Currently, there are over 80 "reality" TV shows on the air, and several hundred more that have come and gone, all of which purport to show the "state of things as they exist" (the definition of "reality"). Viewers are captivated by a glimpse into the everyday real life of a famous actor, or by following a relationship as it blossoms (or withers, as the case may be), or imagining themselves being chosen by America as the next best thing. But the truth behind reality shows is that there's very little "reality" involved, if any at all. From mixing and matching video and audio, to creating storylines, to making decisions for contestants, to outright manipulating vote totals, it is no secret that producers do whatever is necessary to get people to watch their shows so that advertisers will pay for commercial time.
While it doesn't seem right that producers can outright lie to viewers, from a legal standpoint, there is nothing to prohibit it. There is no law or legal theory (i.e., fraud, misrepresentation, false advertisement, etc.) that imposes an obligation on producers to stand by the classification or definition of a show as a "reality show" or to be truthful when broadcasting a show to the viewing public.

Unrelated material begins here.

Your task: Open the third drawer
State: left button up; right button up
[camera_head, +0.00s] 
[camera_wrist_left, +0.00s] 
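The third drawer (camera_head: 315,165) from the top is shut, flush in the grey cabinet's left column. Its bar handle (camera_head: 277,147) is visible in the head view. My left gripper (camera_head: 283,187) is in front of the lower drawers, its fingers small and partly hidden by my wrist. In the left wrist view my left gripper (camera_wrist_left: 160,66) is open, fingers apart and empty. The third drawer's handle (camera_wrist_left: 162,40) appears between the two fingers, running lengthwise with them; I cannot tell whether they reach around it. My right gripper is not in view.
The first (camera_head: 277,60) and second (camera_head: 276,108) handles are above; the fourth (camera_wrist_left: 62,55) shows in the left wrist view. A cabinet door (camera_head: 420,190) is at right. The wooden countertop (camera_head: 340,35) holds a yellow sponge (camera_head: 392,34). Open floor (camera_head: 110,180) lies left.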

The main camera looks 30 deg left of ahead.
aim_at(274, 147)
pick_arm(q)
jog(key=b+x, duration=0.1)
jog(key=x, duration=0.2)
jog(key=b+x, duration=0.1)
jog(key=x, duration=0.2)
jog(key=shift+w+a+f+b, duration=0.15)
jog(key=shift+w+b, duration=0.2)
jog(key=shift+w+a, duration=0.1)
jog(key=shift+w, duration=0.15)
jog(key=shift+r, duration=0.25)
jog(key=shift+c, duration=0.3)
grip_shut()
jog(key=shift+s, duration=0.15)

What about the rights of the contestants or participants? Don't the producers have a legal obligation to them to portray the truth, or at least attempt to present a factually accurate portrayal of the events? This is where the lengthy contract usually signed by the contestants comes into play which gives the producers indisputable discretion to do whatever they want.
In general, contracts between producers and contestants are very clear: The producer can do whatever they want, with little or no regard to the contestant whatsoever. In fact, the contract will usually expressly state that the participant may be subject to invasions of privacy, defamation, and embarrassing situations which may expose the participant to public ridicule, humiliation or condemnation and that the contestant cannot hold the producers liable. The contracts even go so far as to specifically state that the producers may portray the participant in a "false light".And yes, even the shows in which "America votes" each week may be manipulated. The contracts signed by the contestants of these "America votes" competitions usually acknowledge the broad power of producers over the votes and voting procedures, including the producer's unfettered right to "limit the number of votes accepted."